To discover images of the region, visit the various house museums of Historic New England, an association dedicated to the preservation of local historical heritage. Their photographic collections are vast, with over 500,000 images dating from the 19th century to the present day. They represent countless facets of life in the region: urban scenes, rural landscapes, life at sea or family reunions. For more contemporary photography, there are a number of specialized galleries in Boston, including the Panopticon Gallery and the Galerie Robert Klein.

From sculpture to street art: enjoying art in the open air

In addition to its greenery, mountains and rivers, the New England landscape is also home to many works of art to be discovered outdoors. In fact, there are many parks with public collections to enjoy while strolling, when the works aren't painted directly on the facades of buildings!

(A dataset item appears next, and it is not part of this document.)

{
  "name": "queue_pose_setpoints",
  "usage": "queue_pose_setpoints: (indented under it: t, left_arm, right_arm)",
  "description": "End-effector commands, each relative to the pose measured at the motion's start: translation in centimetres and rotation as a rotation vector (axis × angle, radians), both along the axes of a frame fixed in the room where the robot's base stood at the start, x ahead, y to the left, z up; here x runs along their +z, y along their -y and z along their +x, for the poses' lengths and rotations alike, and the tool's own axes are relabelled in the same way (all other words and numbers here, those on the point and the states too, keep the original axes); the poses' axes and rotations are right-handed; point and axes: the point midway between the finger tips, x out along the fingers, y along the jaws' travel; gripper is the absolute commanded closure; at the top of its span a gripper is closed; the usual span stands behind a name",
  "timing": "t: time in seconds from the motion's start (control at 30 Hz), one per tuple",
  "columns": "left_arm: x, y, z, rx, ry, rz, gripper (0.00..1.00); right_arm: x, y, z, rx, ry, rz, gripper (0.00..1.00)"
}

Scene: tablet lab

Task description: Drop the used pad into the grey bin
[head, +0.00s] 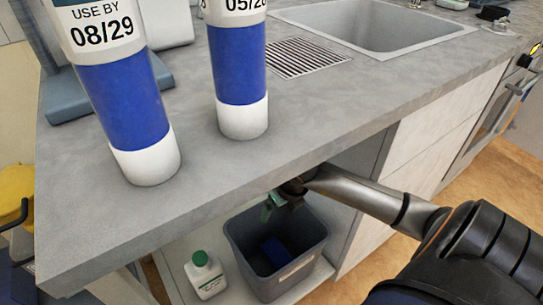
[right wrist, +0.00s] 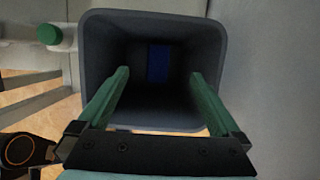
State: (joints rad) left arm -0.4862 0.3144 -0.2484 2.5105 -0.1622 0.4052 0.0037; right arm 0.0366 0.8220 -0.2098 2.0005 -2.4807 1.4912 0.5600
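The grey bin (head: 232,243) stands on a low white shelf under the counter, and its open top fills the middle of the right wrist view (right wrist: 217,30). A blue pad (head: 275,252) lies inside, low in the bin; in the right wrist view it is a dark blue patch (right wrist: 158,62) at the bottom. My right gripper (head: 283,205) is over the bin's back rim, below the counter edge. In the right wrist view its green fingers (right wrist: 159,74) are spread wide apart with nothing between them. My left gripper is not in view.
A white bottle with a green cap (head: 205,277) stands left of the bin. The grey counter (head: 330,120) overhangs the bin and my right arm. Two blue-and-white cylinders (head: 125,105) (head: 240,80) show above the counter, and a sink (head: 365,25) is behind.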

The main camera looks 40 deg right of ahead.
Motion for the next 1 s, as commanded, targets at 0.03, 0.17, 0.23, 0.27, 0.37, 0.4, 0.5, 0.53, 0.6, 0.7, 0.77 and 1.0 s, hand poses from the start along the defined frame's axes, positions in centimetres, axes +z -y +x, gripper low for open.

One of the leading institutions in this field is Lincoln's DeCordova Sculpture Park and Museum, which houses some sixty modern and contemporary works on a 35-hectare site. In a more classical vein, the Chesterwood Museum in Stockbridge houses works by Daniel Chester French (1850-1931), a famous American sculptor from New Hampshire. It also features the work of emerging artists in temporary exhibitions. In Ridgefield, Connecticut, the Aldrich Museum of Contemporary Art also features a garden dedicated to current sculpture, with works mostly created specifically for the site. Last but not least, for gardening enthusiasts or for a family outing, don't miss Portsmouth's Green Animals Topiary Gardens, a garden of plant sculptures each more incredible than the last, easily rivaling those inEdward Scissorhands!

In terms of street art, Boston's streets are home to many nuggets. Don't miss Graffiti Alley in the heart of Central Square, a favorite haunt of local graffiti artists. If you're lucky, you might even get to see them at work!